When both the reference and prediction sentences were tokenized using our tokenizer and embedding model, we first defined the distance between the tokens. The token distance d(t1, t2) is defined as:

d(t1, t2) = (cosDist(e1, e2)^α + tanh(β · |p1 - p2|)) / 2

where t1, t2 are the tokens, e1, e2 are the token embeddings, p1, p2 are the tokens' positional embeddings, and α, β are the hyperparameters. The term 'cosDist' refers to the cosine distance, which is defined as 1 minus the cosine similarity. Specifically:

cosDist(e1, e2) = 1 - cosSim(e1, e2)

The reason for using cosine distance in Equation 1 is that, in the case of embedding vectors in natural language processing, the direction of the vectors is often more important than their magnitude, as is well known. Taking the power of cosine distance allows similar embeddings to be measured as even more similar and dissimilar embeddings as more distinct. It is already known that applying nonlinear power can adjust the variance. Therefore, we applied a power of α to the cosine distance.

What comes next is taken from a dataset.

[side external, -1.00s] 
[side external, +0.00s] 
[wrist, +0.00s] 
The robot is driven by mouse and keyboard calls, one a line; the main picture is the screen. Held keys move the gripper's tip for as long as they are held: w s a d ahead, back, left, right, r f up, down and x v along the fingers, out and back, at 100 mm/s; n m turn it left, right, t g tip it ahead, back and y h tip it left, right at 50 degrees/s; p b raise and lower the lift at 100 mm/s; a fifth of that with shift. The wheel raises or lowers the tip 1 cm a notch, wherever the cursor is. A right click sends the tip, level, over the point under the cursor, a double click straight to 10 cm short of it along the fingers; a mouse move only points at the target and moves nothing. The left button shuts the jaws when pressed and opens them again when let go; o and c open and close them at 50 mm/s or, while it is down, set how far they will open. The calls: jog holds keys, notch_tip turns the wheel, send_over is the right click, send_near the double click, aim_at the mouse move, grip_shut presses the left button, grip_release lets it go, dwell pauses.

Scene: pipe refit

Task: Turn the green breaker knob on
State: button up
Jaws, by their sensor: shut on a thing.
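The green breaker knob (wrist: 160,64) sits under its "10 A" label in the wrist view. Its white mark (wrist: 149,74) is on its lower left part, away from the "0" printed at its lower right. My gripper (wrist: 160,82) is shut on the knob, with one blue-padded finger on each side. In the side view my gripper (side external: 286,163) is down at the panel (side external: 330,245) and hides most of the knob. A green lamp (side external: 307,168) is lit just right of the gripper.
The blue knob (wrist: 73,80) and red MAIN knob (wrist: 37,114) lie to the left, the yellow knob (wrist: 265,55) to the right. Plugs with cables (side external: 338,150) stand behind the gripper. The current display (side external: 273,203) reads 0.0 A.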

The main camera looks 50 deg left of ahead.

For positional embeddings, the absolute difference in positions is important; therefore, we computed the L1 distance. In addition, the hyperbolic tangent function was used because it limits the output within the range of [-1,1], thereby reducing the influence of extreme values while being more sensitive to small differences.

## N-gram Similarity

In this section, we describe the n-gram technique. The n-gram similarity sim_n(R, P) for a reference sentence R and a predicted sentence P is given by:

sim_n(R, P) = 1 - (Σ_i=1^L_n Σ_j=1^n d(r_ij, p_ij)) / (L_n · n)

where n is the length of the n-gram, and L_n is the number of n-grams. Here, function d is the token distance function.

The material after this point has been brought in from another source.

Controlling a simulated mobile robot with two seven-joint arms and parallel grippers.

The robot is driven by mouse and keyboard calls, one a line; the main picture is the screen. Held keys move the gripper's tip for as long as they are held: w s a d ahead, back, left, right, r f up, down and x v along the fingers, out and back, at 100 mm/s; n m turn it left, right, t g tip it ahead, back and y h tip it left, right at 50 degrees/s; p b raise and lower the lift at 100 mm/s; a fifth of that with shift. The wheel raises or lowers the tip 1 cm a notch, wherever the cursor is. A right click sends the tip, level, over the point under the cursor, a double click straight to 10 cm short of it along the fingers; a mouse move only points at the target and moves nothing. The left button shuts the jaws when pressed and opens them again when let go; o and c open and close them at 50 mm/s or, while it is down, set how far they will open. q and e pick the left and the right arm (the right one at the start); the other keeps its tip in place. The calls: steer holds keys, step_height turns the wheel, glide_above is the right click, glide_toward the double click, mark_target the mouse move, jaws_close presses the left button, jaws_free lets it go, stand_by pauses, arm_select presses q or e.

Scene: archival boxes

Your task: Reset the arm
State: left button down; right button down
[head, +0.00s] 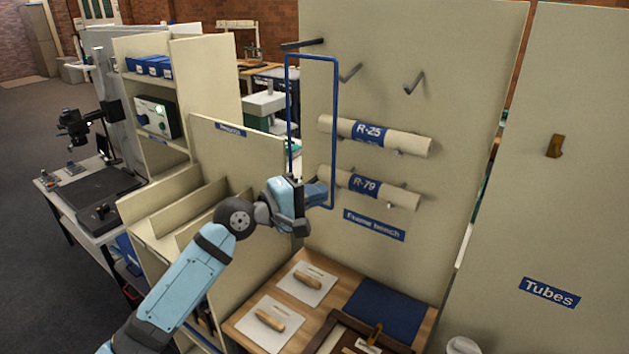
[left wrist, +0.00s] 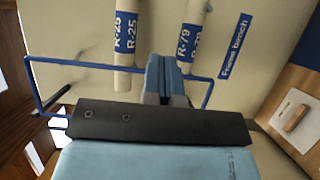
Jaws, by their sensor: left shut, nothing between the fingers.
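My left arm reaches in from the left in the head view. Its gripper (head: 318,193) is shut and empty in front of the tall beige panel (head: 440,60). In the left wrist view, the blue fingertips (left wrist: 168,78) are together with nothing between them. A thin blue rectangular frame (head: 335,120) stands upright by the panel, its top edge near a dark peg (head: 304,44). Its lower part is close to the gripper; I cannot tell whether they touch. The frame also shows in the left wrist view (left wrist: 95,65), partly hidden by my gripper. My right gripper is not in view.
Tubes labelled R-25 (head: 405,143) and R-79 (head: 400,197) rest on pegs to the gripper's right. A beige divider shelf (head: 240,155) stands left, close to my arm.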

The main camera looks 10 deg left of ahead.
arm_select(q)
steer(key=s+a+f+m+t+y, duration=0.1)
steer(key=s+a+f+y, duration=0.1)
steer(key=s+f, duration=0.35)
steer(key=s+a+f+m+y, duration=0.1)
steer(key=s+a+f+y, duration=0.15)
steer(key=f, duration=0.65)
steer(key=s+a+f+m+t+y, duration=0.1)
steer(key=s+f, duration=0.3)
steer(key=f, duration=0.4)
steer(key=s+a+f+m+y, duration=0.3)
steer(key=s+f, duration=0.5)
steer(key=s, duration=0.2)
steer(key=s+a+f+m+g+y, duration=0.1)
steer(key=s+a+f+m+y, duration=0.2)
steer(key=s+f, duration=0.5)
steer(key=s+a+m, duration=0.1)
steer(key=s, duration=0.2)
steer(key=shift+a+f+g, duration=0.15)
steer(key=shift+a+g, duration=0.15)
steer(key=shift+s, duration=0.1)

Specifically, as shown in Algorithm 1, TeXBLEU is calculated using BLEU's n-gram technique. First, in a tokenized sentence, n tokens are grouped to form L_n n-grams. For each n-gram, the token distance is calculated for n tokens. This process was repeated using a nested for-loop to sum all distances. Dividing by L_n and n yields the average n-gram distance. Finally, to shift the concept to a similarity score rather than a distance, n-gram similarity was defined as the n-gram distance subtracted from 1, similar to how it was done in Equation 2.

## Preprocessing

In LaTeX syntax for mathematical expressions, whether there is a space before commands start with a backslash typically does not affect compilation. Owing to this characteristic, metrics where spacing is crucial, such as WER or CER, were not suitable. To ensure consistent tokenization in the LaTeX format, we added a space before all LaTeX commands that started with a backslash. However, multiple spaces are reduced to a single space.

## TeXBLEU

Based on Algorithm 1 and the above explanation, TeXBLEU is finally equal to the following expression:

TeXBLEU = exp(Σ_n=1^N w_n log sim_n(R, P))

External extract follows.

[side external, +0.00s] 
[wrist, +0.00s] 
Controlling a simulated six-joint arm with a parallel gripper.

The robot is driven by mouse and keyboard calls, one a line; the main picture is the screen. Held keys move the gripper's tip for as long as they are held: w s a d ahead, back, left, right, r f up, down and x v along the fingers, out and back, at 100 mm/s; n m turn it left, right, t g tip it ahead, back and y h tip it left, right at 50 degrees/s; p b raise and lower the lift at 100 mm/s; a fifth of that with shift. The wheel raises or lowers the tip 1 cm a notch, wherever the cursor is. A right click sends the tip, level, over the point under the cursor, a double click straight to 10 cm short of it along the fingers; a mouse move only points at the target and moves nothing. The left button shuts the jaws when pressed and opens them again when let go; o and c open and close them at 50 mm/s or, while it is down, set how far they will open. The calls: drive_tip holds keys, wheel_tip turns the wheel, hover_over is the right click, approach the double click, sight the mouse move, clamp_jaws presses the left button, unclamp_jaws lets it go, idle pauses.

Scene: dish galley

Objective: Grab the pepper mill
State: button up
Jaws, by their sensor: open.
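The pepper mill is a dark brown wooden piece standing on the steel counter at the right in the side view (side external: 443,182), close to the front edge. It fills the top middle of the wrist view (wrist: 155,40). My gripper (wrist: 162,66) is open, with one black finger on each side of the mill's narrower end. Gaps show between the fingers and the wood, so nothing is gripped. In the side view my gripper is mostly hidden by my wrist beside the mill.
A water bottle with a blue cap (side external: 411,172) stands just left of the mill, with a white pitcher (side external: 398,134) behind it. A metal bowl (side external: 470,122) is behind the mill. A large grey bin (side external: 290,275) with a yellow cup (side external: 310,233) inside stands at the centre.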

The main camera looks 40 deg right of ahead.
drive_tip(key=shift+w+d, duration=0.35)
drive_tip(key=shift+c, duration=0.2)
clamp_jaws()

On the other hand, the original BLEU metric employs a brevity penalty. However, in the LaTeX format, even with differences in sentence length, the meaning can remain highly similar. For example, '\frac{}{}' and '/' both represent a fraction, where a single character and nine characters convey a similar meaning. Therefore, the brevity penalty used in the original BLEU was not applied to TeXBLEU. In fact, when the brevity penalty was applied, it resulted in a lower performance compared to TeXBLEU.